What this task involves: Copy each line containing the word "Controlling" from the records that follow, please.

(Data extracted from a collection)
----

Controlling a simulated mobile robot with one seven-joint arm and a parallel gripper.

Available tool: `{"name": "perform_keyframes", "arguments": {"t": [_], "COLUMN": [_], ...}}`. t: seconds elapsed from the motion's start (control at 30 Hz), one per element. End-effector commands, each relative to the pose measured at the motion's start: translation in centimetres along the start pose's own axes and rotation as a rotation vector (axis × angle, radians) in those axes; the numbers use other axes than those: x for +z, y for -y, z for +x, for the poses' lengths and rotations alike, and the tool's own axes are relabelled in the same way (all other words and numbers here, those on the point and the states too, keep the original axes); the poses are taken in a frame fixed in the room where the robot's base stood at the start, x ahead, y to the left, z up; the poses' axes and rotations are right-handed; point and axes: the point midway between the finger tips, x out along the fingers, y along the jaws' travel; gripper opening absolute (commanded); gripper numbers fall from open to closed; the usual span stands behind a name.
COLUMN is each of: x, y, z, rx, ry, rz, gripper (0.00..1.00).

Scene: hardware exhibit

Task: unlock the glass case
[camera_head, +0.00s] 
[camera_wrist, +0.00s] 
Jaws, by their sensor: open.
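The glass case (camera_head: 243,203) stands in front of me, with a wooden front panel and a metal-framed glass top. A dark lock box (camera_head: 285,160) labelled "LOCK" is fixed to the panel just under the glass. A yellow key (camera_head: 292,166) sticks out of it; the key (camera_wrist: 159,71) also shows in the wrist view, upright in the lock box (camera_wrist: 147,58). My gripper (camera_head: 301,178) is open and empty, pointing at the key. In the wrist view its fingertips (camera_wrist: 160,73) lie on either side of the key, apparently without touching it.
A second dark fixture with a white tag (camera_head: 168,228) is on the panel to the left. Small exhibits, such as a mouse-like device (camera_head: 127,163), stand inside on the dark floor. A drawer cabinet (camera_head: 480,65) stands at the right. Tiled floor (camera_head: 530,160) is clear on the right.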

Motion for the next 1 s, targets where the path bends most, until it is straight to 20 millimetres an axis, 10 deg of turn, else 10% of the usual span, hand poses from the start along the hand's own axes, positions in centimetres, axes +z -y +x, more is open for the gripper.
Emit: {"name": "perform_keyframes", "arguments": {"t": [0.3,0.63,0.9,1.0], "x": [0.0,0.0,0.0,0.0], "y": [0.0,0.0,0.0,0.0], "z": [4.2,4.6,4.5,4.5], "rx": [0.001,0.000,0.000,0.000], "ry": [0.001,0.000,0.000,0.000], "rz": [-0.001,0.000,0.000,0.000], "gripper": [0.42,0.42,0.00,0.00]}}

----

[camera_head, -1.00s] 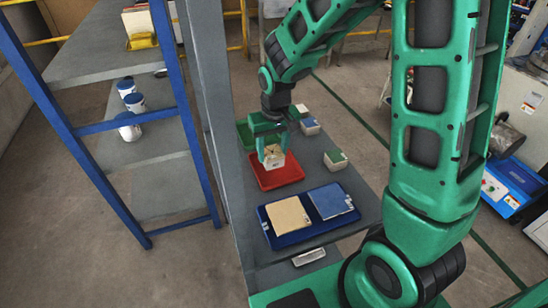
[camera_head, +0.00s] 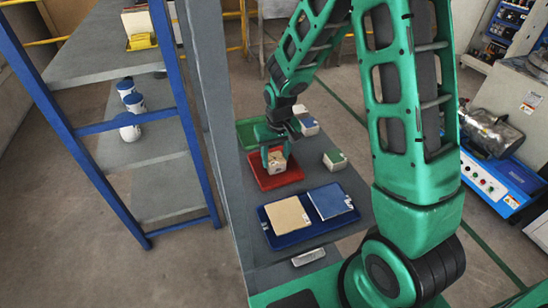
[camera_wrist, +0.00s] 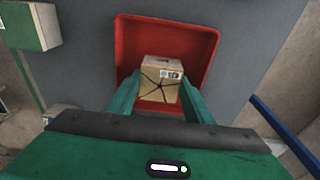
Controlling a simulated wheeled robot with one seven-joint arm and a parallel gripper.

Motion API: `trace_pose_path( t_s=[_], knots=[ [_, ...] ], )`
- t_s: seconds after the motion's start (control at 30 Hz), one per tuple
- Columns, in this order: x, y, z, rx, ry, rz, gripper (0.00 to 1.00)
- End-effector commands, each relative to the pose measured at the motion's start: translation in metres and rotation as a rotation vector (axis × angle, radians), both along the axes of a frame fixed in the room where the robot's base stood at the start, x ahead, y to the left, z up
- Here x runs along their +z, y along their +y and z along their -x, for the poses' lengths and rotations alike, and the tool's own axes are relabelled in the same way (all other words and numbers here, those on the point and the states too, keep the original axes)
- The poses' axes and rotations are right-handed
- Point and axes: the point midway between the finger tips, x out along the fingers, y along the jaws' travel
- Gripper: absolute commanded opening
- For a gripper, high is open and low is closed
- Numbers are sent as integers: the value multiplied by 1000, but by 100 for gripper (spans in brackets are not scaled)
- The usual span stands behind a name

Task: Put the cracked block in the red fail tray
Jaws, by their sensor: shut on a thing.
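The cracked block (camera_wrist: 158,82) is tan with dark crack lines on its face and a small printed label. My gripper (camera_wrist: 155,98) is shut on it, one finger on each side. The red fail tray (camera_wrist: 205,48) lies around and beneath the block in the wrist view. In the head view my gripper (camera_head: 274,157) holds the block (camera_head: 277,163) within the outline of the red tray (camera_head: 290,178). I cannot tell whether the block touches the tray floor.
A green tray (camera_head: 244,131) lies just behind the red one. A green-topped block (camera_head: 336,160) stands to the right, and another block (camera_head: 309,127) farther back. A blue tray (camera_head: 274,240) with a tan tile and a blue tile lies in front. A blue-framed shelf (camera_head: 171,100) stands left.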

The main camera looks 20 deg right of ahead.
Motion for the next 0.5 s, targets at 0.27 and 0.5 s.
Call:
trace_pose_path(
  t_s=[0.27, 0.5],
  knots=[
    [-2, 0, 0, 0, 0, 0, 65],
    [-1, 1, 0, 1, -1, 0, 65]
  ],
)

----

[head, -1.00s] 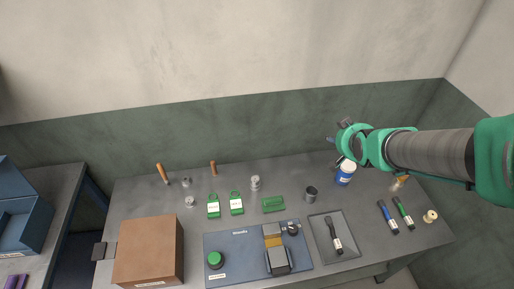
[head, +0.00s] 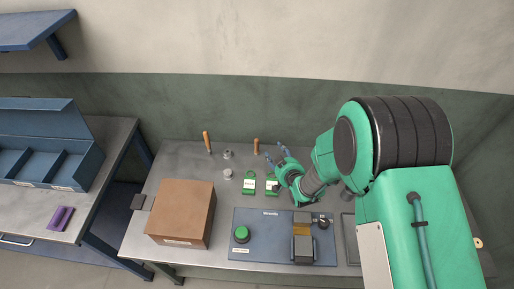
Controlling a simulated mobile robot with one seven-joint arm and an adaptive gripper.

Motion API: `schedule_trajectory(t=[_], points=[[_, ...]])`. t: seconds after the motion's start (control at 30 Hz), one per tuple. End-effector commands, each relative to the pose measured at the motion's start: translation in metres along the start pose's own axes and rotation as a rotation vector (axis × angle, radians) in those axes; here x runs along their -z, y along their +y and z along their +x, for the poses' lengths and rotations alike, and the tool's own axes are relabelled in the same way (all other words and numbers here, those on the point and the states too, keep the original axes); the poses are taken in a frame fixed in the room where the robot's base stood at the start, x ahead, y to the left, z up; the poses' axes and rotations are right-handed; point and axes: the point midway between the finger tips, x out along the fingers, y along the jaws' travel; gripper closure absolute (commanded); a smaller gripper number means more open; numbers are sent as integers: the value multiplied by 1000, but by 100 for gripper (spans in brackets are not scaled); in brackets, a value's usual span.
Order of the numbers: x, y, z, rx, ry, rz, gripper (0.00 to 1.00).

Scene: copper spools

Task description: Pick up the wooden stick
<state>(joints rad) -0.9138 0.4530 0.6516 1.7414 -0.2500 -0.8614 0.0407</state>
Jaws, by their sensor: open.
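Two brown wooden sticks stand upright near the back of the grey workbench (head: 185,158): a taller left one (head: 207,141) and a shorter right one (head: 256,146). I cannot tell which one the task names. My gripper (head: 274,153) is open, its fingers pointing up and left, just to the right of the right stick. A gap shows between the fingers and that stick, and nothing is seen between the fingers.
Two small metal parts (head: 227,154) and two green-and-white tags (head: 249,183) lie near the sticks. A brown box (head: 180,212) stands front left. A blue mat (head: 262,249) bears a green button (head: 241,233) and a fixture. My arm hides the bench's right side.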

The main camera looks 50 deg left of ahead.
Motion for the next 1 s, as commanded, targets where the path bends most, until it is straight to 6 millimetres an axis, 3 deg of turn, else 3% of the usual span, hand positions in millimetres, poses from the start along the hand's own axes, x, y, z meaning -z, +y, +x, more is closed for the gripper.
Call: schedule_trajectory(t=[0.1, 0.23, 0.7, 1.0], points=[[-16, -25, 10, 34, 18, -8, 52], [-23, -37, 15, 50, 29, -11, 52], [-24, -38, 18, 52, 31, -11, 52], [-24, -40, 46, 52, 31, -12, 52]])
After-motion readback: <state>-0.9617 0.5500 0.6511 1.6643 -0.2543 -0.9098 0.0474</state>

----

Exercise result:
Controlling a simulated mobile robot with one seven-joint arm and a parallel gripper.
Controlling a simulated wheeled robot with one seven-joint arm and a parallel gripper.
Controlling a simulated mobile robot with one seven-joint arm and an adaptive gripper.

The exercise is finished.